* **Goal**
Give the data below again, word for word.

* **Data**
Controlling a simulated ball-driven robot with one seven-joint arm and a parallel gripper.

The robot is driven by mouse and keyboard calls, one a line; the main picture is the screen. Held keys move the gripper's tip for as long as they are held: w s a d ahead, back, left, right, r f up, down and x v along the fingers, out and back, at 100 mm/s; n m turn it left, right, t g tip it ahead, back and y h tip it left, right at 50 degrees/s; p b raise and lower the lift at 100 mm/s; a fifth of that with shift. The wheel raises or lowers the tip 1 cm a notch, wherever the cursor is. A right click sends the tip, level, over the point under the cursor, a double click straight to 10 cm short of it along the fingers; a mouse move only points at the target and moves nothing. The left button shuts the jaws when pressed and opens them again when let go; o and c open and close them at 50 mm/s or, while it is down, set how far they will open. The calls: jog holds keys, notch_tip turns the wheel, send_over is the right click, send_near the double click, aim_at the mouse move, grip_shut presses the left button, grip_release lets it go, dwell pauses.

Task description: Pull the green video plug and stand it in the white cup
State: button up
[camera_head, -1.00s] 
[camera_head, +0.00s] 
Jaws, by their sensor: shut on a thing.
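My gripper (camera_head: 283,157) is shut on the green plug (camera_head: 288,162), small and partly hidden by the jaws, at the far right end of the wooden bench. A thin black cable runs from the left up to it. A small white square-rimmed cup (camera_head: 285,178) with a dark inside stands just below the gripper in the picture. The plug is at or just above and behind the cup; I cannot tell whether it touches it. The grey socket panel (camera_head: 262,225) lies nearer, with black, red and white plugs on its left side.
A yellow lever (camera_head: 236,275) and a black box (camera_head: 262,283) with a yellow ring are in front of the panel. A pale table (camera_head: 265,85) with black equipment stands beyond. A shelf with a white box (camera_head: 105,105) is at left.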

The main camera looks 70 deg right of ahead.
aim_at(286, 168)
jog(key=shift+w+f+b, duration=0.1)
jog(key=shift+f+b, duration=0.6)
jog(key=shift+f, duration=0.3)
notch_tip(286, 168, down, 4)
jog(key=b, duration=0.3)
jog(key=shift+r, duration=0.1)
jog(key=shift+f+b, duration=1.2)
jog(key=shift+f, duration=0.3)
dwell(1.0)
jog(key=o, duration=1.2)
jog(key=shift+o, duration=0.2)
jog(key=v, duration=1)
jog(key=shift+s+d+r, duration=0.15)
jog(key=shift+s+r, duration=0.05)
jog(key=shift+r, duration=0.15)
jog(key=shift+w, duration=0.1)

* **Solved problem**
Controlling a simulated ball-driven robot with one seven-joint arm and a parallel gripper.

The robot is driven by mouse and keyboard calls, one a line; the main picture is the screen. Held keys move the gripper's tip for as long as they are held: w s a d ahead, back, left, right, r f up, down and x v along the fingers, out and back, at 100 mm/s; n m turn it left, right, t g tip it ahead, back and y h tip it left, right at 50 degrees/s; p b raise and lower the lift at 100 mm/s; a fifth of that with shift. The wheel raises or lowers the tip 1 cm a notch, wherever the cursor is. A right click sends the tip, level, over the point under the cursor, a double click straight to 10 cm short of it along the fingers; a mouse move only points at the target and moves nothing. The left button shuts the jaws when pressed and opens them again when let go; o and c open and close them at 50 mm/s or, while it is down, set how far they will open. The calls: jog holds keys, notch_tip turns the wheel, send_over is the right click, send_near the double click, aim_at the mouse move, grip_shut presses the left button, grip_release lets it go, dwell pauses.

Task description: Pull the green video plug and stand it in the white cup
State: button up
[camera_head, -1.00s] 
[camera_head, +0.00s] 
Jaws, by their sensor: shut on a thing.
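My gripper (camera_head: 283,157) is shut on the green plug (camera_head: 288,162), small and partly hidden by the jaws, at the far right end of the wooden bench. A thin black cable runs from the left up to it. A small white square-rimmed cup (camera_head: 285,178) with a dark inside stands just below the gripper in the picture. The plug is at or just above and behind the cup; I cannot tell whether it touches it. The grey socket panel (camera_head: 262,225) lies nearer, with black, red and white plugs on its left side.
A yellow lever (camera_head: 236,275) and a black box (camera_head: 262,283) with a yellow ring are in front of the panel. A pale table (camera_head: 265,85) with black equipment stands beyond. A shelf with a white box (camera_head: 105,105) is at left.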

The main camera looks 70 deg right of ahead.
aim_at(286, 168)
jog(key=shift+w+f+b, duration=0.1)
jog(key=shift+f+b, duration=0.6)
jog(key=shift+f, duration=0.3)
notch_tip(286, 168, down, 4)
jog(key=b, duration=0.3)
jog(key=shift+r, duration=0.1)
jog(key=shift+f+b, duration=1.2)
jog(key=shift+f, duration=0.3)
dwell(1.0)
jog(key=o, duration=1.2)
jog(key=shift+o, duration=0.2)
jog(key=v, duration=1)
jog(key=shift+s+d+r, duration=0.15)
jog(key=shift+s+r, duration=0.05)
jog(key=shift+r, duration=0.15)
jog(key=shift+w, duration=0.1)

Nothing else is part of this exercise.